Now you know I do read a lot of this stuff. Some of the stuff I go through pretty fast because I don't like some of it and then again I'll strike a story that's really got something to it and I'll steal all the gimmicks I can from it. But you know, when I read them I don't want to hide myself in my bedroom. My wife knows I read the stuff and she doesn't pay any attention to it. You know what she reads? She reads detective stories. You know, you can read a detective story on a club car or somewhere else and nobody thinks anything about it, but any goon that reads that stuff, they say, "Look at that! He's a lunatic!"
Now there's nothing wrong with those illustrations. It isn't the fact that the illustrations are bad; it's the fact that they're not artistic. And it's the fact that the rest of the public thinks we're crazy.
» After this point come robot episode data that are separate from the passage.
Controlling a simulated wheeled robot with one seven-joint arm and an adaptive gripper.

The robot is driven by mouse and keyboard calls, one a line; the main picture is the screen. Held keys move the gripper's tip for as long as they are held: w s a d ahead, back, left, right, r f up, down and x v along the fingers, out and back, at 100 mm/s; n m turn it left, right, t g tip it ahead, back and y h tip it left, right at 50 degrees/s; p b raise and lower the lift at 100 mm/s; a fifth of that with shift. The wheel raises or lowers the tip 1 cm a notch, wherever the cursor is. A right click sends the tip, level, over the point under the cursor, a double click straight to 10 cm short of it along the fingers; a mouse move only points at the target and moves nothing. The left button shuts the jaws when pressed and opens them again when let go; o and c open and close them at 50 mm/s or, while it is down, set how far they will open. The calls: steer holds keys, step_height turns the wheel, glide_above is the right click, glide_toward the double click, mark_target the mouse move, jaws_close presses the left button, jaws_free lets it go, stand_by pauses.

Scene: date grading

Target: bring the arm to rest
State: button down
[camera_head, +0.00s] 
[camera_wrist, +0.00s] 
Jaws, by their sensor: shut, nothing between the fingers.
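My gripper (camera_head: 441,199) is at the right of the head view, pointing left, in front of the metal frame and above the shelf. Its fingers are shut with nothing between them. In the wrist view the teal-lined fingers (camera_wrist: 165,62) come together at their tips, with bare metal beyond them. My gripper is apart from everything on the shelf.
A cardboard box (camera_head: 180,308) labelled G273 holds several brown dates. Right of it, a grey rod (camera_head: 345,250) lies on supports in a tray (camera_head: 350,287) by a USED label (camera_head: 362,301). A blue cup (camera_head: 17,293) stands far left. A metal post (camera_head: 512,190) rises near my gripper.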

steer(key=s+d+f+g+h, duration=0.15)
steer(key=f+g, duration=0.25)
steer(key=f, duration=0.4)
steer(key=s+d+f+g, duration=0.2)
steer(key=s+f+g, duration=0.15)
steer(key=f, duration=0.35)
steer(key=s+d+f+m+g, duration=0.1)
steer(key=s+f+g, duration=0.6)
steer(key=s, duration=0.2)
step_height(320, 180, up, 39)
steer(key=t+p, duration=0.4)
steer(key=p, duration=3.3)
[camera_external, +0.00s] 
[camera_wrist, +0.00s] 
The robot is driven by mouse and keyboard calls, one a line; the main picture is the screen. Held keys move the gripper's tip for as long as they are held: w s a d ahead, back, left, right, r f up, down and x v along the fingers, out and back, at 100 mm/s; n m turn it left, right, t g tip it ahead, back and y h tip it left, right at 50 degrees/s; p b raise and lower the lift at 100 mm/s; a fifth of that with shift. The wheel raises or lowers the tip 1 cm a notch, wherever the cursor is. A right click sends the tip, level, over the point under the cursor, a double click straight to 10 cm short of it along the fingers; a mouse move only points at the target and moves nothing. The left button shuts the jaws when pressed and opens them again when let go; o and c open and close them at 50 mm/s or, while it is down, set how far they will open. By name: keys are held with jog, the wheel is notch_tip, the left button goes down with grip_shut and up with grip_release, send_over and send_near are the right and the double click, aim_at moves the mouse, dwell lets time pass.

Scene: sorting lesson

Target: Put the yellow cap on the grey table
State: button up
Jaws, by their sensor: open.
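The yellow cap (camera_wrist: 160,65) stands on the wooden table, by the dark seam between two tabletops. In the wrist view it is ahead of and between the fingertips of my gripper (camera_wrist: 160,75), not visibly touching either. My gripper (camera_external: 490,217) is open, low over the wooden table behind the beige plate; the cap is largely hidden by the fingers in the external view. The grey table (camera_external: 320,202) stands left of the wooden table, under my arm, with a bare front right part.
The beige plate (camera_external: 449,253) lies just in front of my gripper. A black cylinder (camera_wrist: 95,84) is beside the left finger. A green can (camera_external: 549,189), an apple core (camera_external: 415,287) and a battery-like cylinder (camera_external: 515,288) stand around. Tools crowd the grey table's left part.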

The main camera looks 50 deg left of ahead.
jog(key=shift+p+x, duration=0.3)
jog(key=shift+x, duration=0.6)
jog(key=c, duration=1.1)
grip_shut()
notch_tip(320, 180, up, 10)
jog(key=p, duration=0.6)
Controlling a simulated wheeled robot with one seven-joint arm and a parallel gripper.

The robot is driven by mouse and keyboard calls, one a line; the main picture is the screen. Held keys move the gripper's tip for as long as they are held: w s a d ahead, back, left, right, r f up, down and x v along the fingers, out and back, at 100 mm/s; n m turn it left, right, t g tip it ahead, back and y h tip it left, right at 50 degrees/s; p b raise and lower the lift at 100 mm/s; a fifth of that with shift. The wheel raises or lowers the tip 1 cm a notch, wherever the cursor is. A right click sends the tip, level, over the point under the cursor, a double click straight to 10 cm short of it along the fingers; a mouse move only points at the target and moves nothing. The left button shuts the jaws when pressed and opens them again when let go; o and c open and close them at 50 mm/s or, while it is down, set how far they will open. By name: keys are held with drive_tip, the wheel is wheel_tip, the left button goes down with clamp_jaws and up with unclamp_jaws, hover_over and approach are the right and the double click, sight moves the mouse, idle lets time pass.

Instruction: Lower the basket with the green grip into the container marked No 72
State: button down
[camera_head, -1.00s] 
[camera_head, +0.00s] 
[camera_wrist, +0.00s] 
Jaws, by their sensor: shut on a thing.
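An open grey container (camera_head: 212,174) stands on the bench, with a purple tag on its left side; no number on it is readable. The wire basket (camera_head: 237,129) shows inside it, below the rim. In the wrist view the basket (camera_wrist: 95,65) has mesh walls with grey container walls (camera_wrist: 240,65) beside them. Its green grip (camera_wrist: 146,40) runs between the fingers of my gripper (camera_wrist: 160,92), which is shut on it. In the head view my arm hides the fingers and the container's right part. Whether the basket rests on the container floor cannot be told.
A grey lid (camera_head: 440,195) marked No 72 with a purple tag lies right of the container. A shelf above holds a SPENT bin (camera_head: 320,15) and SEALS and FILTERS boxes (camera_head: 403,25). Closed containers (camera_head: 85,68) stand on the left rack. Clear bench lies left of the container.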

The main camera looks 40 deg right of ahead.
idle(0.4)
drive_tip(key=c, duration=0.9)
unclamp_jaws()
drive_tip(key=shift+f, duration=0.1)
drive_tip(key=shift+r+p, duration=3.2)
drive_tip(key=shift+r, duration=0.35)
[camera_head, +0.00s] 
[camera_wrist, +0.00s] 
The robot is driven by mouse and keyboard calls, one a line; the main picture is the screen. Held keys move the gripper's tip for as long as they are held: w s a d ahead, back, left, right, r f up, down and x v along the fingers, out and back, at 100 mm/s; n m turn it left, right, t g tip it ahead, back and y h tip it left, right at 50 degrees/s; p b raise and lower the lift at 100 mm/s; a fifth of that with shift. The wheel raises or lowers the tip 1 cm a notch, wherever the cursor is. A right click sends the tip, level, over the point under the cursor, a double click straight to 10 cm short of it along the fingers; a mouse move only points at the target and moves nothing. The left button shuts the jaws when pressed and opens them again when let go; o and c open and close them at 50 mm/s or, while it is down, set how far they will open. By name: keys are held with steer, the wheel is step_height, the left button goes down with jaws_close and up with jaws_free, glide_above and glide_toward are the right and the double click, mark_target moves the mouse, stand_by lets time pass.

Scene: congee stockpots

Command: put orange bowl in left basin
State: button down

Well, that's about all, folks. I could go on here and talk a long time, but in conclusion, I want to tell you that it's been a lot of fun. It's been a revelation to me. I've been a newspaperman, I've been a camera man, and I've covered conventions from coast to coast and border to border, and I hate conventions. I think they're a pain in the neck. The thing that they do at most conventions anyway is get about half-slopping tight. But this is the first convention I have been to in my forty-nine and one half years voluntarily. I've got to get out of here at eleven o'clock tonight and thank you for being a swell audience.